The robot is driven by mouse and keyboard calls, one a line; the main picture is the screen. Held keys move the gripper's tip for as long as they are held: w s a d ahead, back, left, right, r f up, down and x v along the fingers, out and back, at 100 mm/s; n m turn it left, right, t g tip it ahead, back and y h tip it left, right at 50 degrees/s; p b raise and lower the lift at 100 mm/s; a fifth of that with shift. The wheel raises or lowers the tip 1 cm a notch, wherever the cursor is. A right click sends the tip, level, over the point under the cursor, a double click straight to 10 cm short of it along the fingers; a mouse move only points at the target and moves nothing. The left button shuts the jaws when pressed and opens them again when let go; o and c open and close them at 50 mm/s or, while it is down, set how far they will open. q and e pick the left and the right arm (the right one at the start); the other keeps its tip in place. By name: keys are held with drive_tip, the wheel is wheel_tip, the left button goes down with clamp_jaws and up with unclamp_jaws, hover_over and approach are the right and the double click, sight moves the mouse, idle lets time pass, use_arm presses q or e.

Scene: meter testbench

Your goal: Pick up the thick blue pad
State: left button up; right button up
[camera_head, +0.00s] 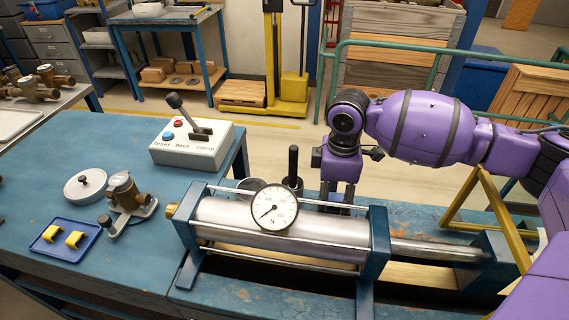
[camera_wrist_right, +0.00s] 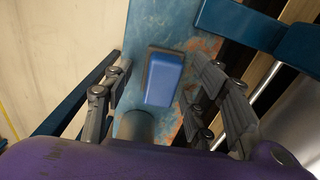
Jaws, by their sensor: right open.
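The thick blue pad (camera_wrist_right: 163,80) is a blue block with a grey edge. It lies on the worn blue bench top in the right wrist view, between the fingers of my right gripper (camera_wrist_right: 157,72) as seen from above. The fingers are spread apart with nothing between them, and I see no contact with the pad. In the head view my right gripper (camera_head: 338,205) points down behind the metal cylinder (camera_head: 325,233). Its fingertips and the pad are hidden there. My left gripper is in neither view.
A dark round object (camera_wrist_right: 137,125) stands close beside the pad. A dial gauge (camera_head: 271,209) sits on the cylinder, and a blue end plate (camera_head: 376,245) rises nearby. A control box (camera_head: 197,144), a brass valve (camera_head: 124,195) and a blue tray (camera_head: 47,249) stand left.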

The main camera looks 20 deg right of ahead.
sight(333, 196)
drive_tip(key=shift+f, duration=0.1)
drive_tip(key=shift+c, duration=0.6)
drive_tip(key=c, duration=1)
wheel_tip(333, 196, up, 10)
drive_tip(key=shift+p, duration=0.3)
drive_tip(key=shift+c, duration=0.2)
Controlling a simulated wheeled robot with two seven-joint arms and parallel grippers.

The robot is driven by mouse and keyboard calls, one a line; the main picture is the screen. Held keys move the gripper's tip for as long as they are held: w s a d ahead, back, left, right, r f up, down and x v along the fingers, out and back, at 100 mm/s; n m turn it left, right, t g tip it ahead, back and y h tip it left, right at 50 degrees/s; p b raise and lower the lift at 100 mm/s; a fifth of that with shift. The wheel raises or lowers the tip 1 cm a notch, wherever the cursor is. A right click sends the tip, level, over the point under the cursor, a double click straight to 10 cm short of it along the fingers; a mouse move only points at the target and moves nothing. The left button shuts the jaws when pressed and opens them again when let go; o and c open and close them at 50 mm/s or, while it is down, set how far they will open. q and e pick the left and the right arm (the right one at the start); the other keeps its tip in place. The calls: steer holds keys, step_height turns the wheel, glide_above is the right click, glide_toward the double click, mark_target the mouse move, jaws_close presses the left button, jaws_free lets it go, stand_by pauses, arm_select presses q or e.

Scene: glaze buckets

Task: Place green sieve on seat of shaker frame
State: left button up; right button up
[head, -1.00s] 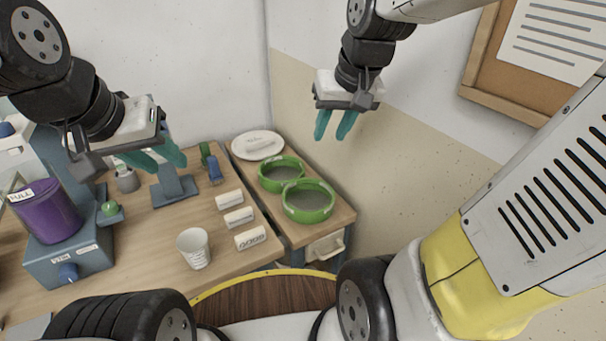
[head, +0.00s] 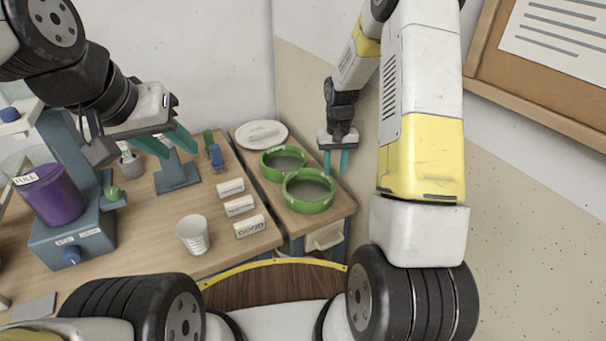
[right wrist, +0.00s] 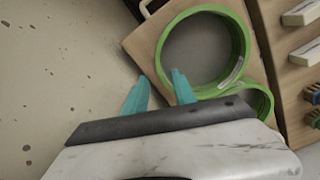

--------------------------------

Task directions:
Only the lines from the one holding "The main camera looks 20 deg right of ahead." through the one holding "Controlling a simulated" are wanted; retype them exactly.

Result of this task:
The main camera looks 20 deg right of ahead.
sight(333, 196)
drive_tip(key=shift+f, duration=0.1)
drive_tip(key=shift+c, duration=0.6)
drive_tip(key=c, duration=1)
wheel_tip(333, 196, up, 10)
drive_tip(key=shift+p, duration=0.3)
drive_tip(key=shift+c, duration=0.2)
Controlling a simulated wheeled robot with two seven-joint arms and parallel grippers.

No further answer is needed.